**Dataset extract**
------------------------

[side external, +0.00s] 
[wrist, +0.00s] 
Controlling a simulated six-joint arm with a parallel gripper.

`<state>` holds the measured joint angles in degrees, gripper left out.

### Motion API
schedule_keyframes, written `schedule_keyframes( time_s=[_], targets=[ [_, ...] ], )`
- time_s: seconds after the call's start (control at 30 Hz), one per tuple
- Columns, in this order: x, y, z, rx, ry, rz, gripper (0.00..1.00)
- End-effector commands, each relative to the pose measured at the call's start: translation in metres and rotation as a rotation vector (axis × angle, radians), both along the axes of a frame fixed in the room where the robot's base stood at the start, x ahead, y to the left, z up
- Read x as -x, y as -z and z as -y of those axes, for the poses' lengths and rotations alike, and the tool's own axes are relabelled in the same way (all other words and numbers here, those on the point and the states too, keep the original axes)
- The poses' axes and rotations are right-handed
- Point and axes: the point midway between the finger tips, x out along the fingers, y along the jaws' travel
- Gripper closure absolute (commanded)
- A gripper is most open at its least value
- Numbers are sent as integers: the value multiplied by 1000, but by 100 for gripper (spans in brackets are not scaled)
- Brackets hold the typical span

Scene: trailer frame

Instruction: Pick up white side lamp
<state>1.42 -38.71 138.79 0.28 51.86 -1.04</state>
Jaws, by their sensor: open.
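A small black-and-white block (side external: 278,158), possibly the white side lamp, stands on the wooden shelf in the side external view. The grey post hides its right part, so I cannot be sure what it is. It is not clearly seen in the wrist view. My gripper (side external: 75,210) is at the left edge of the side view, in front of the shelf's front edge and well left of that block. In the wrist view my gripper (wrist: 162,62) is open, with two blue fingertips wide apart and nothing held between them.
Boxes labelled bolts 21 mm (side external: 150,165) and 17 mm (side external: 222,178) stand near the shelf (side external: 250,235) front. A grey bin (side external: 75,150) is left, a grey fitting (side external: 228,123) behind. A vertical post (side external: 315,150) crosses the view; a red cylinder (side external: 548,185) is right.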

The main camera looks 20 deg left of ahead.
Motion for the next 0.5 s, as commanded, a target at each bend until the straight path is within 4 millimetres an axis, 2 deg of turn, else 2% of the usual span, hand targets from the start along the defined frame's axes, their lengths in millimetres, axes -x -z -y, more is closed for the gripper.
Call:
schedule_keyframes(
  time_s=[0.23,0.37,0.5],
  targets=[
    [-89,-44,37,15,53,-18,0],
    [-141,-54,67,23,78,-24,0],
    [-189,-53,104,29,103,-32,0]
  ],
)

------------------------

**What the task asks**
Pull out every line in the data above that has the word "measured".

**Exercise solution**
`<state>` holds the measured joint angles in degrees, gripper left out.
- End-effector commands, each relative to the pose measured at the call's start: translation in metres and rotation as a rotation vector (axis × angle, radians), both along the axes of a frame fixed in the room where the robot's base stood at the start, x ahead, y to the left, z up

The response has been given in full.